No one quite knows what the loans are worth, but what that means for the banks is a huge discount.

Understanding how exactly this all works is difficult – in fact, boring or confusing the public could well be part of the government’s strategy in how it makes these sorts of unpopular announcements.

But the devil is in the detail. Unlike previous selloffs of student loan debt, which had a fixed value, the latest one is made up of loans that are income-dependent, and no one has any real idea what they’re worth. That factor is hardly likely to improve the package’s sale price.

The debts of students who completed their degrees in 2002-2006 make up the first batch being sold off in an auction of all student debt up to 2012. That first batch’s face value is £4bn, with a total of £12bn predicted to be raised by the exchequer over the next few years – but these are rather meaningless figures.

What matters in a loan is the amount reasonably expected to be repaid. Obviously, as time passes, more repayments come in to HMRC. Although these fluctuate with the economy, unemployment levels, wage levels and so on, they represent a long-term and growing – albeit unpredictable – income for the country.

And that’s why it’s crucial we care: the government intends to sell off a huge chunk of the country’s future income at a price discounted to the point where banks will buy them. Yes, no one quite knows what they’re worth, but what that means for the banks is a huge discount.

Jo Johnson, minister for universities, science, research and innovation said in the announcement in February: “The government’s policy is to sell assets where it is value for money to do so and where there is no policy reason to continue to own them.” The key phrase is ‘value for money’. In simple terms, ask yourself: what investor would buy anything of uncertain value unless it is very cheap?

The government will say it’s a great deal when the final announcement is made (after deals behind closed doors), but this will just be hogwash. The student loan book will only sell at all if it is hugely discounted. Banks are not stupid. It’s obvious economics.

A bad deal

Mortis gradutaion hat with pound coinsFinancial journalists from the Financial Times to the Economist all state it will represent a bad deal for taxpayers. Bristol Students’ Union is against it, saying it is “a short-termist approach to state finances – swapping long term loan interest payments that should be invested into public services for smaller short-term cash injections.” Nationally 64% of the population, graduate or not, are against it. So why is it going ahead?

There is only one reason to make such a bad deal: because short-term cash is valued over long-term income. As Johnson stated pretty clearly, the Tories are aiming to sell off public assets wherever possible. (And it’s not only the Conservatives: Gordon Brown famously sold off tonnes of the country’s gold reserves at a terrible price. He also enacted the first student debt selloff in 1998, which lost the public purse £240 million – and created the means by which the current process is happening.)
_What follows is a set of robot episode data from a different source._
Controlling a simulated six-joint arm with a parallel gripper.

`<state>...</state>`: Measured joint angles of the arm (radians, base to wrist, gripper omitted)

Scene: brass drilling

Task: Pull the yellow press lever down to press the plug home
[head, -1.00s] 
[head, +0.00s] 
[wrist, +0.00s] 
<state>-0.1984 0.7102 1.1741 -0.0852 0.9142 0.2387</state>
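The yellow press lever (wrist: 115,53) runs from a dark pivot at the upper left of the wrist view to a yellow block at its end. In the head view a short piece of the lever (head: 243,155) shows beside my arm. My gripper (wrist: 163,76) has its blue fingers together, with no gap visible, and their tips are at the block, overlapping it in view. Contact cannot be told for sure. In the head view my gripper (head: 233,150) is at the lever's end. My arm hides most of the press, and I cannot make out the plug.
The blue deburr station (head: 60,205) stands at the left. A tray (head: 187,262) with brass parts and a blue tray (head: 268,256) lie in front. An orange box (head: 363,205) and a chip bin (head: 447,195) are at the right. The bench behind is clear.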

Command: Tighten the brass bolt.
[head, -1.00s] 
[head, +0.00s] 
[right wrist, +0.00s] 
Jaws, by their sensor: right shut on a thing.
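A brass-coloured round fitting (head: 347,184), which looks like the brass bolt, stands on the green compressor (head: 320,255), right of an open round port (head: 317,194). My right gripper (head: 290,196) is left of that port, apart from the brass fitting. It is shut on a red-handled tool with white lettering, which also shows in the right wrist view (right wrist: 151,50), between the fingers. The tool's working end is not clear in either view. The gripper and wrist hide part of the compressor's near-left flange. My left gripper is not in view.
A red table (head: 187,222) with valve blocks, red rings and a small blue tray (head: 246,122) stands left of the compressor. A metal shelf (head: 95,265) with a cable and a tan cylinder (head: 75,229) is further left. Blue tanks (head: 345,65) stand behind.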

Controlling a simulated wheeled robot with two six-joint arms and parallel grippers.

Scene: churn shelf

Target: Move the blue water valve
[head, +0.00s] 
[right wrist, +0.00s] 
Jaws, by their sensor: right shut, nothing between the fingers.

Ideological motivations aside, this scandalous deal highlights an age-old structural problem in British politics: the short election cycle favours discounted asset selloffs over long term investments. It’s bankers who rake in the chips. That needs to be fixed, no matter which party is in power.

But the Tories do seem on a one-way street to privatising education; student debt is merely one aspect. The scrapping of the last maintenance grants last year and the increase of maximum debt amounts for students are all incremental steps along the same path. By using the now familiar strategy of making non-headline-grabbing, rather dull-sounding changes that few fully understand, they are leading us towards the US system of private, for-profit education.

Student Loans in the UK

Students in the UK used to receive grants for their higher education, but this changed to loans in 1990. In 1998, the government introduced a new method of repayment: Income Contingent Repayments (ICRs). This type of loan meant that students paid 9% on all earnings above a threshold (currently £21,000) after leaving university. It is an unusual type of loan because the amount repaid has nothing to do with the amount loaned – instead it is based solely on income. Furthermore, the government has always said that if a graduate doesn’t earn enough to pay off the debt within 30 years, the debt will be written off. It was estimated at first that 60% of graduates would completely pay off their debts, but revised estimates show that only around 25% will actually pay them off. It was always expected that these loans would lose money, so in that way, loans subsidise higher education.